There is one thing, indeed, I think one might do, could one only believe that one could. No so certain a way of learning the merit of a great picture as an attempt to copy it or represent something like it. And as we, if we look to it and take pains, may by our indifferent writing learn to appreciate the worth and merit of great writers, whom before we thought but little of, so it is also possible that our faithful, though small attempts, may help people to appreciate the great originals.

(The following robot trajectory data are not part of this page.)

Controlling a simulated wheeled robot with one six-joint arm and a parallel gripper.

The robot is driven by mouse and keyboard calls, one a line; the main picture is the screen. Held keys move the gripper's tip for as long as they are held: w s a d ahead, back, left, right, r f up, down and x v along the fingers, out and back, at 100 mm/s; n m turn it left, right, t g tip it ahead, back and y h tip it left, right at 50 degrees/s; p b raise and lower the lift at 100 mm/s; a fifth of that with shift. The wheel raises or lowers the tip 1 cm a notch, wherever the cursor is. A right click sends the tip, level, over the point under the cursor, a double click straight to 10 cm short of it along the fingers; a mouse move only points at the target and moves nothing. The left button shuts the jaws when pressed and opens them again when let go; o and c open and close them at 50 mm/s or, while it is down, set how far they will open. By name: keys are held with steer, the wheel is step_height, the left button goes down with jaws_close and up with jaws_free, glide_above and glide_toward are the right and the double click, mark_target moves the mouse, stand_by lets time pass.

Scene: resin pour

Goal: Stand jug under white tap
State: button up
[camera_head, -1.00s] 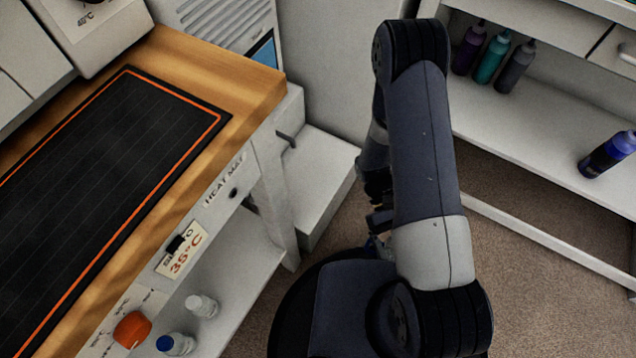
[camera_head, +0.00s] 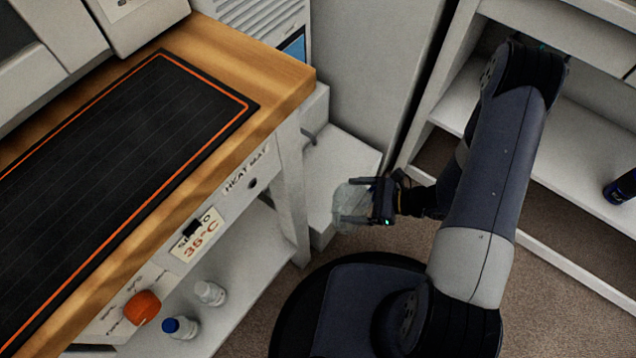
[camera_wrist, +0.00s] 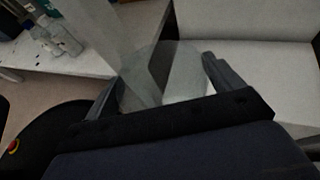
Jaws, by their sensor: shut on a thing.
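A clear jug (camera_head: 350,207) is held between the two fingers of my gripper (camera_head: 358,206), to the right of the bench and above the floor by a low white step. In the wrist view the see-through jug (camera_wrist: 162,72) sits between the fingers of my gripper (camera_wrist: 160,82), and the white surfaces behind show through it. How full the jug is, I cannot tell. No white tap can be made out in these views.
A wooden bench (camera_head: 285,82) with a black heat mat (camera_head: 110,160) stands left. An orange knob (camera_head: 142,307) and bottles, one white (camera_head: 210,292) and one blue-capped (camera_head: 180,327), are low by it. A white step (camera_head: 345,150) is behind the jug. White shelving (camera_head: 570,130) stands right.

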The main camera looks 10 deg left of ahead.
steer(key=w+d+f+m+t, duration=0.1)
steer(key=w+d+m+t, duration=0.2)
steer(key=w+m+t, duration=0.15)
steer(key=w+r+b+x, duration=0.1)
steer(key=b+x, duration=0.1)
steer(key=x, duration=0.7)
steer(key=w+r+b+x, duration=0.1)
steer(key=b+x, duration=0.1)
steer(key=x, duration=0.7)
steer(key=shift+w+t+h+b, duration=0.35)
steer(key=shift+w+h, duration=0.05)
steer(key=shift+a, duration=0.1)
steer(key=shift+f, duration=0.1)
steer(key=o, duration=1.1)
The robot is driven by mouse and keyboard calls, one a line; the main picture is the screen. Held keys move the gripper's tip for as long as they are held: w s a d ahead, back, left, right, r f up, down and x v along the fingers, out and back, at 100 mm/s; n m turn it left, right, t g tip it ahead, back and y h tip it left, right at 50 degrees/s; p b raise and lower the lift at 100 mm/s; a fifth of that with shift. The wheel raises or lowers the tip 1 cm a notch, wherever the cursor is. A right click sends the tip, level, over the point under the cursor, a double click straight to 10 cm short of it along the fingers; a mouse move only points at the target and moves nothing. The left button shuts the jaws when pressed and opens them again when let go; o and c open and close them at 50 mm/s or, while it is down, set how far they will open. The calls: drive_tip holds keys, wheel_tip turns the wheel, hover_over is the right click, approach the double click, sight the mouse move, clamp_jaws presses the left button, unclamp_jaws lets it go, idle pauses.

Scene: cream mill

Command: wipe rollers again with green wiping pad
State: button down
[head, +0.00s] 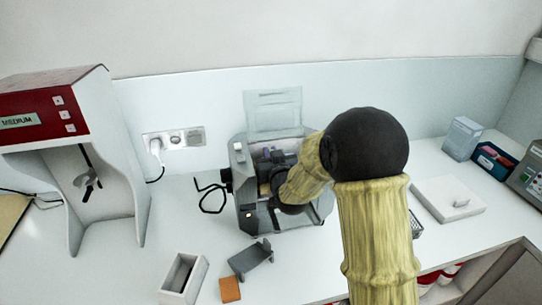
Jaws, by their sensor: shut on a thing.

Every new age has something new in it—takes up a new position; the view presented by the writers of an anterior age is not readily seized, or adopted by those born in a later century. It may, I think, be one good work attainable to the efforts of the humble, modern littérateur, to elevate and direct to the noblest objects the tastes and enjoyments of his contemporaries. He holds a position common with them: he may avail himself of this for their edification. As the traveller who knows the country will show his less experienced companion at each new stage, each further remove, under changed aspects, the high mountain points they are retiring from; will point out the Mont Blanc whose shadow they stood in at Chamouni, in its full magnificent outline at Sallanches, and again, far distant, yet not less rose-tinged, at sunset from Geneva, so the writers (that is, or should be, the more instructed readers) of each new century may successively restore each successive generation to connection with the teachers of the past. Such is a possible function for a writer. Do twenty-five years educate one, I wonder, for this—twenty-five years of the universal slovenly habits of writing, speaking, hearing, thinking, remembering, which pervade our time? ‘Twenty-five years have I spent in learning,’ said the young man to the old. ‘Return,’ said the sage, ‘and spend another twenty-five in unlearning.’ ‘Each day grow older and unlearn something’—is this to be our other reading of Solon’s maxim? Alas! it would seem there is need of it. We submit ourselves for instruction to teachers, and they teach us (or is it our awkwardness that we learn from them?) their faults and mistakes. Each new age and each new year has its new direction; and we go to the well-informed of the season before ours, to be put by them in the direction which, because right for their time, is therefore not quite right for ours.